> _Dataset content_:
- - - - -

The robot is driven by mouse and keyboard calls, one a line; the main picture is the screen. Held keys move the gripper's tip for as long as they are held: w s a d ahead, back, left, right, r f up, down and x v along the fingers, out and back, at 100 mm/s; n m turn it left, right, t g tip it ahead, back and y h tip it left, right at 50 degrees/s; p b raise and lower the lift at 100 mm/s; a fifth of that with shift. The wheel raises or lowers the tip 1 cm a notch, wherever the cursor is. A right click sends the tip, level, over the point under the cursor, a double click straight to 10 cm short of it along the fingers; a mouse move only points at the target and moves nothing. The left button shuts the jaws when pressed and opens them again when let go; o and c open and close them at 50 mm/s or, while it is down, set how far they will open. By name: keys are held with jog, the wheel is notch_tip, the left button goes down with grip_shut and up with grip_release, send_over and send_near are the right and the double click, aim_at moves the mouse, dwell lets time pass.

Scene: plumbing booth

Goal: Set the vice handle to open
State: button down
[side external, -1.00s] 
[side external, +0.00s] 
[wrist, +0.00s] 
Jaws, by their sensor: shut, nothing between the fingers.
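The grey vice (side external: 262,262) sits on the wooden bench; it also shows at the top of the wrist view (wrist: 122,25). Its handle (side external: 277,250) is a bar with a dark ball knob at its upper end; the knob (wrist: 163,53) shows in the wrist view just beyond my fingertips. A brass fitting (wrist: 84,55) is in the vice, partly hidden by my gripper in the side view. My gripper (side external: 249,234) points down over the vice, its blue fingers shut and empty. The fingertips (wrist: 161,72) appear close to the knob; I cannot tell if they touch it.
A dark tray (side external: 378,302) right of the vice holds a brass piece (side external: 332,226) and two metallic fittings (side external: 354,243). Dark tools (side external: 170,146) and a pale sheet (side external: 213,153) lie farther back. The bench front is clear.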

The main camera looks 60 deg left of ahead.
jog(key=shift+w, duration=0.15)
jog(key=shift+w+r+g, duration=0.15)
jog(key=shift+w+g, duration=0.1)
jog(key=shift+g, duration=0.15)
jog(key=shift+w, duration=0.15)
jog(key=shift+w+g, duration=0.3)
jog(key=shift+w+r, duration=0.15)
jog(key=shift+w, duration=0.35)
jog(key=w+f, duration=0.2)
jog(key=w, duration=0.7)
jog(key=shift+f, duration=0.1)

- - - - -

> _Stated problem_:
Transcribe the material exactly as it reads.

> _Written answer_:
The robot is driven by mouse and keyboard calls, one a line; the main picture is the screen. Held keys move the gripper's tip for as long as they are held: w s a d ahead, back, left, right, r f up, down and x v along the fingers, out and back, at 100 mm/s; n m turn it left, right, t g tip it ahead, back and y h tip it left, right at 50 degrees/s; p b raise and lower the lift at 100 mm/s; a fifth of that with shift. The wheel raises or lowers the tip 1 cm a notch, wherever the cursor is. A right click sends the tip, level, over the point under the cursor, a double click straight to 10 cm short of it along the fingers; a mouse move only points at the target and moves nothing. The left button shuts the jaws when pressed and opens them again when let go; o and c open and close them at 50 mm/s or, while it is down, set how far they will open. By name: keys are held with jog, the wheel is notch_tip, the left button goes down with grip_shut and up with grip_release, send_over and send_near are the right and the double click, aim_at moves the mouse, dwell lets time pass.

Scene: plumbing booth

Goal: Set the vice handle to open
State: button down
[side external, -1.00s] 
[side external, +0.00s] 
[wrist, +0.00s] 
Jaws, by their sensor: shut, nothing between the fingers.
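The grey vice (side external: 262,262) sits on the wooden bench; it also shows at the top of the wrist view (wrist: 122,25). Its handle (side external: 277,250) is a bar with a dark ball knob at its upper end; the knob (wrist: 163,53) shows in the wrist view just beyond my fingertips. A brass fitting (wrist: 84,55) is in the vice, partly hidden by my gripper in the side view. My gripper (side external: 249,234) points down over the vice, its blue fingers shut and empty. The fingertips (wrist: 161,72) appear close to the knob; I cannot tell if they touch it.
A dark tray (side external: 378,302) right of the vice holds a brass piece (side external: 332,226) and two metallic fittings (side external: 354,243). Dark tools (side external: 170,146) and a pale sheet (side external: 213,153) lie farther back. The bench front is clear.

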The main camera looks 60 deg left of ahead.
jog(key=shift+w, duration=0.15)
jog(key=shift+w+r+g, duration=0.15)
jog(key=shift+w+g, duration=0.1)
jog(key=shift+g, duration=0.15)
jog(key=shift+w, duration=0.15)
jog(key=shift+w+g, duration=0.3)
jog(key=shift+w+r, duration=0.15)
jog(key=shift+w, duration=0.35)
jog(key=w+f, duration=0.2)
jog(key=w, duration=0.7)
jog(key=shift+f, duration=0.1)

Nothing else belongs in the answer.